# What you will do:
Copy all lines below exactly as written. Leave pictures out.

# Information provided:
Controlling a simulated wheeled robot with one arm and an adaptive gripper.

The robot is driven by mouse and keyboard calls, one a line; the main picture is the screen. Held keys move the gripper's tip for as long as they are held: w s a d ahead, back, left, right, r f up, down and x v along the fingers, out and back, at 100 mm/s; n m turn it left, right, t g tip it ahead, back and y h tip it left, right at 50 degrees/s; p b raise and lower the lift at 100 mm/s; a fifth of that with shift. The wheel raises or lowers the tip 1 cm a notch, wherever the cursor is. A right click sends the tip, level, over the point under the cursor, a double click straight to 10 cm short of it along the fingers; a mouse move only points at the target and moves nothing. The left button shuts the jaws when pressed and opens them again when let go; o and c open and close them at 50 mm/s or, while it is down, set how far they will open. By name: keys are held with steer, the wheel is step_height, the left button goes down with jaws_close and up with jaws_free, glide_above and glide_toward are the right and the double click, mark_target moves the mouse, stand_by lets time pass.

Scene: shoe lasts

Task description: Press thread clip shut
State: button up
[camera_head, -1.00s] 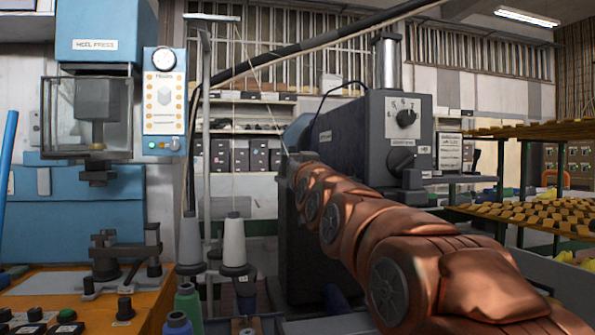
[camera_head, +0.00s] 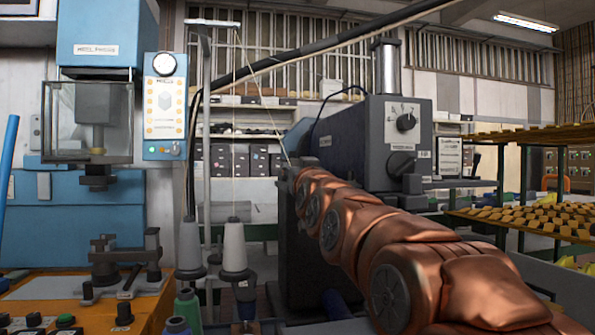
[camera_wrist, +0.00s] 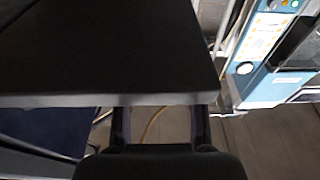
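I cannot make out the thread clip in either view. A pale thread (camera_head: 252,70) runs from the top of the thread stand (camera_head: 205,110) down toward the dark machine (camera_head: 365,135), near the far end of my copper-coloured arm. In the head view my gripper is hidden behind the arm. In the wrist view my gripper (camera_wrist: 160,125) shows two dark finger parts set apart. Their tips are hidden behind a large dark panel (camera_wrist: 110,50) close to the camera, so its opening and any contact cannot be told.
Thread cones (camera_head: 233,245) stand below the thread stand. A blue heel press (camera_head: 95,190) and its orange bench (camera_head: 140,305) are at left. Racks of shoe lasts (camera_head: 535,210) are at right. The wrist view shows some bare floor (camera_wrist: 270,140).

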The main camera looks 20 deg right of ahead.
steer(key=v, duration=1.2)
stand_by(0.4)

# Result below:
Controlling a simulated wheeled robot with one arm and an adaptive gripper.

The robot is driven by mouse and keyboard calls, one a line; the main picture is the screen. Held keys move the gripper's tip for as long as they are held: w s a d ahead, back, left, right, r f up, down and x v along the fingers, out and back, at 100 mm/s; n m turn it left, right, t g tip it ahead, back and y h tip it left, right at 50 degrees/s; p b raise and lower the lift at 100 mm/s; a fifth of that with shift. The wheel raises or lowers the tip 1 cm a notch, wherever the cursor is. A right click sends the tip, level, over the point under the cursor, a double click straight to 10 cm short of it along the fingers; a mouse move only points at the target and moves nothing. The left button shuts the jaws when pressed and opens them again when let go; o and c open and close them at 50 mm/s or, while it is down, set how far they will open. By name: keys are held with steer, the wheel is step_height, the left button goes down with jaws_close and up with jaws_free, glide_above and glide_toward are the right and the double click, mark_target moves the mouse, stand_by lets time pass.

Scene: shoe lasts

Task description: Press thread clip shut
State: button up
[camera_head, -1.00s] 
[camera_head, +0.00s] 
[camera_wrist, +0.00s] 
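I cannot make out the thread clip in either view. A pale thread (camera_head: 252,70) runs from the top of the thread stand (camera_head: 205,110) down toward the dark machine (camera_head: 365,135), near the far end of my copper-coloured arm. In the head view my gripper is hidden behind the arm. In the wrist view my gripper (camera_wrist: 160,125) shows two dark finger parts set apart. Their tips are hidden behind a large dark panel (camera_wrist: 110,50) close to the camera, so its opening and any contact cannot be told.
Thread cones (camera_head: 233,245) stand below the thread stand. A blue heel press (camera_head: 95,190) and its orange bench (camera_head: 140,305) are at left. Racks of shoe lasts (camera_head: 535,210) are at right. The wrist view shows some bare floor (camera_wrist: 270,140).

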The main camera looks 20 deg right of ahead.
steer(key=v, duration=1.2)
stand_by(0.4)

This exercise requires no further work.